Gespräche in Honduras an Blockadehaltung der Putschisten gescheitert


Die Verhandlungen zwischen den Putschisten um Roberto Micheletti und der Delegation Präsident Manuel Zelayas in der honduranischen Hauptstadt Tegucigalpa sind an der Blockadehaltung des Regimes gescheitert. Nach sechzehn Tagen des Bemühens um den Dialog und ein von beiden Seiten akzeptiertes Abkommen haben die Vertreter des entmachteten Staatschefs die Gespräche mit der sogenannten Übergangsregierung für beendet erklärt. Weitere Fristen könne man nicht setzen, erklärte das Delegationsmitglied Mayra Mejia. Angesichts der fortgesetzten Verzögerungstaktik der Putschregierung hatte Zelayas Verhandlungsführer Víctor Meza in Übereinkunft mit der Organisation Amerikanischer Staaten (OAS) den Abgesandten Michelettis eine Frist gesetzt, innerhalb derer sie der Wiedereinsetzung Zelayas ins Präsidentenamt zustimmen sollten. Dieses Ultimatum hatte die Gegenseite jedoch zurückgewiesen. Wie deren Delegationsmitglied Vilma Morales erklärte, werde man erst einige Stunden später auf die Aufforderung reagieren oder einen Gegenvorschlag vorlegen. [1]

Damit haben die Putschisten bereits zum zweiten Mal den Versuch scheitern lassen, eine Verhandlungslösung in diesem Konflikt herbeizuführen. Frühere Gespräche unter dem Vorsitz des costaricanischen Präsidenten und Friedensnobelpreisträgers Oscar Arias endeten mit der Zustimmung Zelayas, jedoch einer Ablehnung Michelettis. Die Putschregierung weigerte sich insbesondere, Zelaya ins Amt zurückkehren zu lassen, und drohte, ihn festzunehmen, sofern er honduranischen Boden betreten sollte. [2] An dieser Situation hat sich im Grunde bis heute nichts geändert, wenn das Regime auch von einer Erstürmung der brasilianischen Botschaft und der Gefangennahme des Präsidenten Abstand nimmt.

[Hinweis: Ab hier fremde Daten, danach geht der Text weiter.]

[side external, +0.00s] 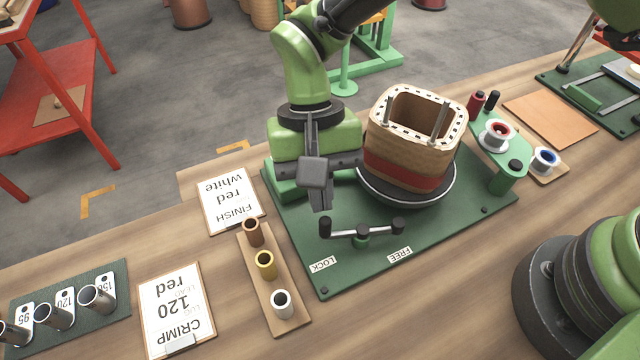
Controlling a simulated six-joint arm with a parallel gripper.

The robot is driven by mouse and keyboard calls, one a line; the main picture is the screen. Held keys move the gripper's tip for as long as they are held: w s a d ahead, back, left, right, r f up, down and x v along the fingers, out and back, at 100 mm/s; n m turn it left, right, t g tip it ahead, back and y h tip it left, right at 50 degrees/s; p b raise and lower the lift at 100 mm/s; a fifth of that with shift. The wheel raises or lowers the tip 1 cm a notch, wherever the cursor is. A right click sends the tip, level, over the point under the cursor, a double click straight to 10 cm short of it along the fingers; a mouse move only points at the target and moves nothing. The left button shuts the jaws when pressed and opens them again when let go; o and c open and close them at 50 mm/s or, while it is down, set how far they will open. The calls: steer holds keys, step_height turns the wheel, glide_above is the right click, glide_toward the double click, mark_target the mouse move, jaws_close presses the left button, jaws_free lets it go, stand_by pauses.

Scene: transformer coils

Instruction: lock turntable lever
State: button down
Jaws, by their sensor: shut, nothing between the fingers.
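Which label the lever is set to, I cannot tell. The round dark turntable (375,192) carries a wound coil (405,155) with a red band, upright behind the lever.
A wooden rack (290,328) with brown, yellow and white sleeves stands left of the plate. Cards reading FINISH (230,200) and CRIMP (175,310) lie further left. A green spool stand (505,165) is at the right. The plate's front right area is clear.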

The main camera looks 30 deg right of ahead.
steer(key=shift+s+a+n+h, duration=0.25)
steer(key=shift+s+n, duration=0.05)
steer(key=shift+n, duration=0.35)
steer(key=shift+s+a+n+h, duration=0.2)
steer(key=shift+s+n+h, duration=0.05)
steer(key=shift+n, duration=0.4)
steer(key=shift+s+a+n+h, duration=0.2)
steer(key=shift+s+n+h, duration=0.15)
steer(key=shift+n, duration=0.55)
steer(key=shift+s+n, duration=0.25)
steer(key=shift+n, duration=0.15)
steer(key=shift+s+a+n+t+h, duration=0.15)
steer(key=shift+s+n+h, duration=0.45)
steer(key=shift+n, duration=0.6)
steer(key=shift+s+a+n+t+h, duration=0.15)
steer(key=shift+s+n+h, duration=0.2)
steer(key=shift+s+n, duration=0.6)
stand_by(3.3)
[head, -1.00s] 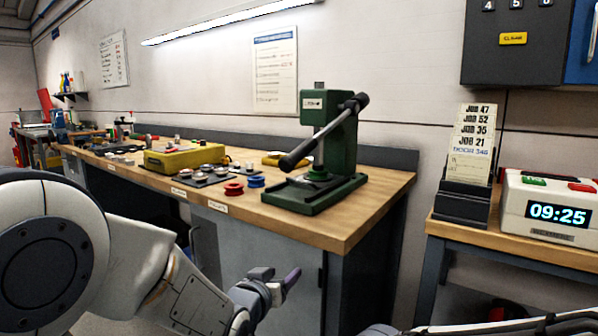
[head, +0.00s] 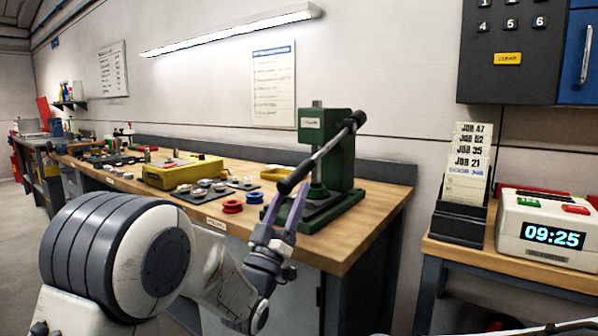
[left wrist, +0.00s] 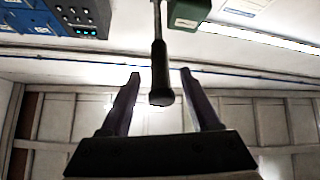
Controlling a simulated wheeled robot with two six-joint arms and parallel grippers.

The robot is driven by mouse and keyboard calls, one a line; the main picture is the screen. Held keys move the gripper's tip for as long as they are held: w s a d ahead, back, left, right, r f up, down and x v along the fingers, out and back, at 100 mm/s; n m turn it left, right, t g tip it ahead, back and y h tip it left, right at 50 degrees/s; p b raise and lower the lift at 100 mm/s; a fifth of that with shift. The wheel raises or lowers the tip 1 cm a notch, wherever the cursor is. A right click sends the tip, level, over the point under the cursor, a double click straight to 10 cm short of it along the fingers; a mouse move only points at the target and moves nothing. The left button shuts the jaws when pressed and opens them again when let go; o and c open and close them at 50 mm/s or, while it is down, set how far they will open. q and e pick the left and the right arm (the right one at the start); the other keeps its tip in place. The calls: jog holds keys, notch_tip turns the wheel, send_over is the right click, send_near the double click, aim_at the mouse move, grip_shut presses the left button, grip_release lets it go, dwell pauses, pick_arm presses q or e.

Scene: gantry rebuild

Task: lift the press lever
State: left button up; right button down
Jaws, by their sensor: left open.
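The green press (head: 340,150) stands on the wooden workbench near its right end. Its lever (head: 325,152) slants down to the left from a pivot at the press's upper right and ends in a thick black grip (head: 292,181). My left gripper (head: 285,200) is open at the grip's lower end, with its purple fingers pointing up. In the left wrist view, the black grip (left wrist: 161,75) shows between the two spread fingers of the left gripper (left wrist: 158,75), with gaps on both sides. My right gripper is not in view.
The workbench (head: 375,215) also bears a yellow case (head: 180,172), red spools (head: 232,206) and a blue spool (head: 254,197) left of the press. A white clock box (head: 547,228) and a card holder (head: 461,215) stand on a separate table at right.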

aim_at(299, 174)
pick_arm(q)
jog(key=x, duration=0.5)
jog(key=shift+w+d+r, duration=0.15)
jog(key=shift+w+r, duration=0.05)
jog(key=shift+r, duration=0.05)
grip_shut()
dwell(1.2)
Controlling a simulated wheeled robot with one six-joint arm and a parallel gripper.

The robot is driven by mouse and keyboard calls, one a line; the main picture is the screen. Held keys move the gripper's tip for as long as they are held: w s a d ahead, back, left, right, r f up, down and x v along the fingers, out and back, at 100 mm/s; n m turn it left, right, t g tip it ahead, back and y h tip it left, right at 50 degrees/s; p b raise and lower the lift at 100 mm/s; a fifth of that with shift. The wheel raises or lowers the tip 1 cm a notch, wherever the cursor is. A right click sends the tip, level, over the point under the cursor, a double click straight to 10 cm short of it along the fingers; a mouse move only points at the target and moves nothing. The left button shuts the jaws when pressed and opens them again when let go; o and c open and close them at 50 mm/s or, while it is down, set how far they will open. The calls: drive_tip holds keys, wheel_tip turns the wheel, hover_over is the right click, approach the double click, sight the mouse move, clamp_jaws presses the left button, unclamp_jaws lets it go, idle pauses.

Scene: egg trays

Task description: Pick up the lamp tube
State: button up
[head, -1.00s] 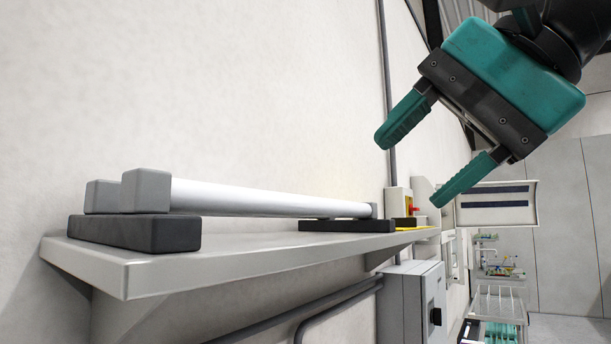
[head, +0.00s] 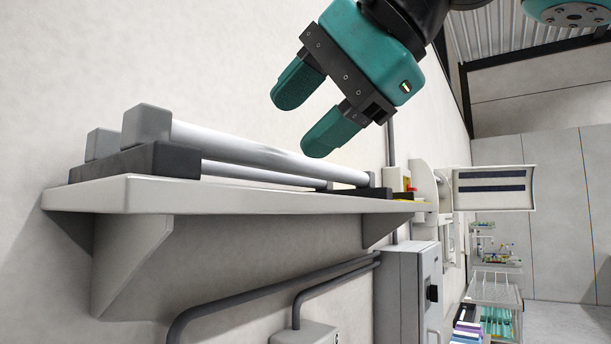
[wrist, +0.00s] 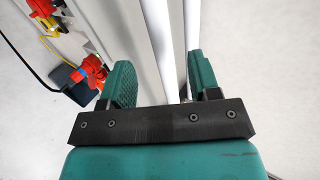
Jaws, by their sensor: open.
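Two white lamp tubes with grey square end caps lie side by side along the shelf. In the head view, the front tube (head: 250,152) looks higher, and the rear tube (head: 260,175) shows partly below it. Their ends are at black support blocks (head: 160,161). My gripper (head: 302,123) is open and empty above the tubes, fingers pointing down towards them. In the wrist view, one tube (wrist: 164,40) runs between the open fingers of my gripper (wrist: 162,78). The other tube (wrist: 192,25) runs close to the right finger. I cannot tell whether any finger touches a tube.
The pale shelf (head: 250,200) is fixed to the wall on brackets. A grey box (head: 408,285) and conduits are below it. A red and yellow switch (head: 408,188) is at the far end. Red connectors (wrist: 92,72) and cables show left in the wrist view.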

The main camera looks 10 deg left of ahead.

Bei den nun gescheiterten Gesprächen hatten die Delegationen beider Seiten weitgehende Einigung erzielt. Sie waren übereingekommen, dem Plan des Vermittlers Oscar Arias in den meisten Punkten zuzustimmen. Wie geplant sollten Ende November Wahlen stattfinden, worauf man eine Regierung der nationalen Versöhnung mit allen Parteien bilden wollte. Ungeklärt blieb lediglich, wer das Land in den kommenden Wochen regieren soll. Während die Bewegung des Widerstands, die sogenannte internationale Staatengemeinschaft und deren Institutionen in Zelaya den einzig rechtmäßigen Präsidenten des Landes sehen und seine Rückkehr ins Präsidentenamt fordern, lehnen dies die Putschisten ab. Sie werfen Zelaya Verfassungsbruch, Vaterlandsverrat und Amtsmißbrauch vor, wofür sie ihn vor Gericht stellen lassen wollen. [3]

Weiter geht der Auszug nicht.